According to eMarketer, there were 205.4 million cable and satellite customers in the U.S. in 2015. By 2022, the research firm expects that number to drop to 169.7 million. In that earnings call, Dish revealed it lost 386,000 subscribers in the fourth quarter of 2018 alone. In the wake of these defections, traditional TV providers will be fighting harder than ever to keep costs down.

Meanwhile, Maryland-based Sinclair Broadcast Group owns or operates 139 stations — including local affiliates KSNV-TV, Channel 3, and KVCW-TV, Channel 33 — covering nearly 100 markets and 39 percent of the country. Nexstar Media Group out of Irving, Texas, controls 174 stations in 100 markets covering 38.7 percent of the country. Nexstar, which owns Channel 8, is in the process of purchasing Tribune Broadcasting and its 42 local stations that serve more than 50 million households. More stations means more clout when it comes to collecting fees from cable and satellite companies.

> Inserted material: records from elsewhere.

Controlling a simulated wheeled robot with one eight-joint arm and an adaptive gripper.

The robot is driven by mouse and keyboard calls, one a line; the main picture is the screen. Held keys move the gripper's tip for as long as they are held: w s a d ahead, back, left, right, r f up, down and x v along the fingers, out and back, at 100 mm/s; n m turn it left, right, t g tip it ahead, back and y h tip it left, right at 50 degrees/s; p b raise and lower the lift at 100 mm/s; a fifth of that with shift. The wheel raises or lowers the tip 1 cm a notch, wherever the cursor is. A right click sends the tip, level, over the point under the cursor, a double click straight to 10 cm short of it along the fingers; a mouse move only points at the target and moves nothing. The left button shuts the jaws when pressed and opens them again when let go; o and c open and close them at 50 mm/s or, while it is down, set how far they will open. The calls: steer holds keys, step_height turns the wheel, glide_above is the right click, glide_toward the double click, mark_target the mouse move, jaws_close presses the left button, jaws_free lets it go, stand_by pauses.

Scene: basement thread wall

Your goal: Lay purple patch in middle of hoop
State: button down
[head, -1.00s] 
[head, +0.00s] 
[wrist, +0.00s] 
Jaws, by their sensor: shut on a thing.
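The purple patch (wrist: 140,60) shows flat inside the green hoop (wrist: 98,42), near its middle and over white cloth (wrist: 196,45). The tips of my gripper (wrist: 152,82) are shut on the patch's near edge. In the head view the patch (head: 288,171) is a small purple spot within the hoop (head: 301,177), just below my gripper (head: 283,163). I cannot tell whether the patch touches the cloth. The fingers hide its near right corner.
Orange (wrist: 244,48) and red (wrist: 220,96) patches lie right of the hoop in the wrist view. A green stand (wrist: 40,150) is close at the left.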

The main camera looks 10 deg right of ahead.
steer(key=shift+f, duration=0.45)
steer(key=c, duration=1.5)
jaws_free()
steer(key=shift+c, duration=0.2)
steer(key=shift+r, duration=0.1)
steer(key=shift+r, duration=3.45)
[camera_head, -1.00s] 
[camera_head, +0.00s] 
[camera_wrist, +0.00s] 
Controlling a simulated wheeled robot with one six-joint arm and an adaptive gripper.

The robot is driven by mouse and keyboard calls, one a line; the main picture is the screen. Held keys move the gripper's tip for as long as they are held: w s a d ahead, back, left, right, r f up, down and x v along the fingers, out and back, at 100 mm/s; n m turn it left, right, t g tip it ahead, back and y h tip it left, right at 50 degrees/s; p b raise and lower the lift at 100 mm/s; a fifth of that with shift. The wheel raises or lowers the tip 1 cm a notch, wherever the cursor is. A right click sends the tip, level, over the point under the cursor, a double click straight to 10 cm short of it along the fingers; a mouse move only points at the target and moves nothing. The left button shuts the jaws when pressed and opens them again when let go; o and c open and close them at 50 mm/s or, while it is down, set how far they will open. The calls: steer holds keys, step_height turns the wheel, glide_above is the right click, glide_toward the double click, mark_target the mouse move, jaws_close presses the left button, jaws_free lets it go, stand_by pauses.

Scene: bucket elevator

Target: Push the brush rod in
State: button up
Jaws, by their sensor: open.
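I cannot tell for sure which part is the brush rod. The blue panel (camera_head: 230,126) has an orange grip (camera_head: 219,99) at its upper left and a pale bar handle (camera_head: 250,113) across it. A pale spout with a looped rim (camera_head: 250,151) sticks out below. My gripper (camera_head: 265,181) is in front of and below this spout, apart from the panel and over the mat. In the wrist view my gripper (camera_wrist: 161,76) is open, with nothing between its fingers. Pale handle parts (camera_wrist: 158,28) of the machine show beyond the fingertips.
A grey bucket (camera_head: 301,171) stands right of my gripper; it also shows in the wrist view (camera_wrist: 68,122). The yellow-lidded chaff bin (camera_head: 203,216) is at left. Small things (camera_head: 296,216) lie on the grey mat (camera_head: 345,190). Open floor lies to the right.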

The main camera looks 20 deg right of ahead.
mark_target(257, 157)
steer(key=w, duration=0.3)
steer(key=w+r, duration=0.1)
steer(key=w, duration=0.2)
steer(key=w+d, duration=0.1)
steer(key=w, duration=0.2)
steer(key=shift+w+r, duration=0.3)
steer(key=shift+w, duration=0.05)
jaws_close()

“Game of Thrones” doesn’t return until April 14, but while there’s still plenty of time to work out a deal, hard deadlines and white-hot shows have meant little to Dish. That AMC kerfuffle back in 2012 cost subscribers access to the first half of “Breaking Bad’s” final season.

This latest brouhaha seems especially silly. Unless you’re in a remote area without access to reliable high-speed internet, there’s no reason to switch providers just to watch HBO. You can get the same service for roughly the same cost through HBO Now.

If that’s not an option, Dish’s Ergen advised another end run: Go watch “Game of Thrones” at a friend’s house.

Whenever this is settled, one thing is clear: Winter is coming for traditional TV providers, and it won’t be pretty.